IV - promover audiências públicas e emitir relatórios, anual ou especiais, e recomendações dirigidas aos órgãos e entidades mencionadas no caput deste artigo, requisitando ao destinatário sua divulgação adequada e imediata, assim como resposta por escrito".

Hugo Nigro MAZZILLI dedica um capítulo da obra O Inquérito Civil às audiências públicas cometidas ao Ministério Público, considerada a sua relevância para o desempenho da missão institucional do "Parquet". Observa que se trata de um mecanismo novo na legislação orgânica da Instituição, importado de outros países onde servia para que os cidadãos participassem da gestão da coisa pública, envolvendo-os no próprio processo de decisão do Governo, revestindo, assim, a decisão, de maior publicidade e legitimidade (49).

As audiências públicas têm a ver, portanto, "com a passagem de uma democracia representativa para uma democracia participativa" (50).

O objeto da audiência pública institucional cometida ao Ministério Público, porém, não é o mesmo quando realizada pela Administração Pública como elemento da instrução do processo administrativo ou para desempenhar sua função administrativa.

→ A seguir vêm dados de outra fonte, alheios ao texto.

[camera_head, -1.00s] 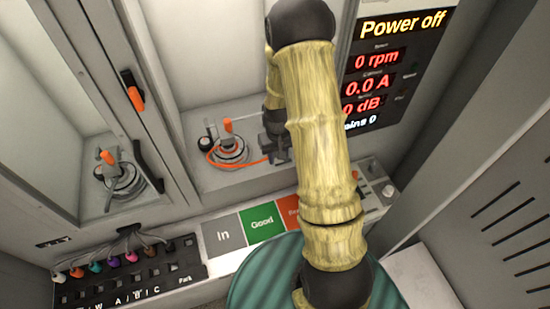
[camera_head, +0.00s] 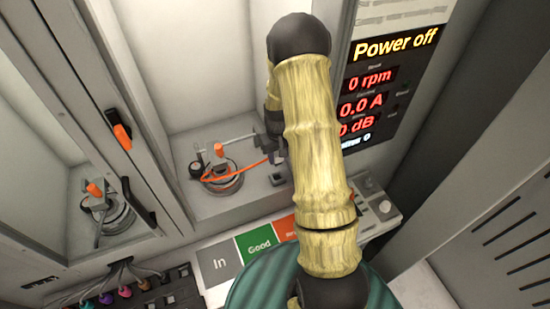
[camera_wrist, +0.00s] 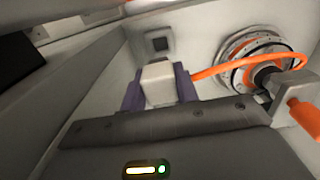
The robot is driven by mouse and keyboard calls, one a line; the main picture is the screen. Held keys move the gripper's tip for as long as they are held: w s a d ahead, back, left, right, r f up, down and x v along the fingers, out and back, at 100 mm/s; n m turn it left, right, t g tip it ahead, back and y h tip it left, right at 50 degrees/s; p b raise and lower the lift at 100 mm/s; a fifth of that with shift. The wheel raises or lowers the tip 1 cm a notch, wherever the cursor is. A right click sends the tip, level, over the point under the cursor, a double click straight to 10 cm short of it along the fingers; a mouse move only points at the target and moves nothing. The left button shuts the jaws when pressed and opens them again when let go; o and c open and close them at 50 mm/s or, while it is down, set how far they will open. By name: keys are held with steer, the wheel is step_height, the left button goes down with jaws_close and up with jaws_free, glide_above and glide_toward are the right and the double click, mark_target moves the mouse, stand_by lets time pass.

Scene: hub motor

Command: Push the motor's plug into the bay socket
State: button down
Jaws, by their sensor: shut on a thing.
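My gripper (camera_wrist: 158,90) is shut on the motor's plug (camera_wrist: 157,75), a pale block between its two purplish fingers. An orange cable (camera_wrist: 222,65) runs from the plug to the round motor (camera_wrist: 244,50). The bay socket (camera_wrist: 157,43), a small dark square in a grey frame, lies just beyond the plug, apart from it. In the head view the motor (camera_head: 222,177) sits clamped at the left of the bay. My gripper (camera_head: 275,148) is right of it, partly hidden by my arm. The socket (camera_head: 278,181) shows just below the gripper.
A clamp with an orange handle (camera_wrist: 305,118) stands close to the right of my gripper. Bay walls enclose the space. A second motor (camera_head: 108,212) sits in the left bay. The display (camera_head: 385,90) reads "Power off". In, Good and red pads (camera_head: 258,243) lie in front.

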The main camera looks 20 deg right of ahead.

Também não tem natureza político-governamental. Nesse caso, segundo Hugo MAZZILLI, ela é

"apenas um mecanismo pelo qual o cidadão e as entidades civis (as entidades chamadas não governamentais) podem colaborar com o Ministério Público no exercício de suas finalidades institucionais, e, mais especialmente, participar de sua tarefa constitucional consistente no zelo do interesse público e na defesa de interesses metaindividuais (como o efetivo respeito dos Poderes Públicos aos direitos assegurados na Constituição, o adequado funcionamento dos serviços de relevância pública, o respeito ao patrimônio público, ao meio ambiente, aos direitos dos consumidores, aos direitos das crianças e adolescentes, à produção e programação das emissoras de rádio e televisão, etc.)" (51).

A realização de audiências públicas apresenta-se para o Ministério Público não como uma submissão da Instituição ao controle popular, mas, sim, como palco para coleta de subsídios para sua atuação na defesa dos relevantes interesses públicos que lhe são confiados, de sorte a guiar as providências por um juízo mais aproximado da realidade e das necessidades da coletividade, legitimando, ainda mais, suas ações.

Não impõe a lei ao Ministério Público o dever de realizar audiência pública, que é colocada como um dos instrumentos para o desempenho de sua missão institucional, e que deve ser utilizado diante de problemas mais complexos, com cuidado, porém, de um lado, para não ficar esquecido, sem aplicação, e, de outro, para não banalizá-lo.

O juízo da conveniência e da necessidade de convocar a audiência pública - seja pelos órgãos do Ministério Público dos Estados, seja do Ministério Público da União, por seus diversos ramos, incumbidos, igualmente, da defesa dos mesmos direitos e interesses, no âmbito das Justiças Especializadas perante as quais atuam (v. Lei Complementar nº 75, de 20/5/1993) - compete ao membro (Promotor ou Procurador), que será responsável, dentro do procedimento adequado – geralmente o inquérito civil – também, pela expedição do ato convocatório e do regulamento da audiência de conformidade com os objetivos perseguidos.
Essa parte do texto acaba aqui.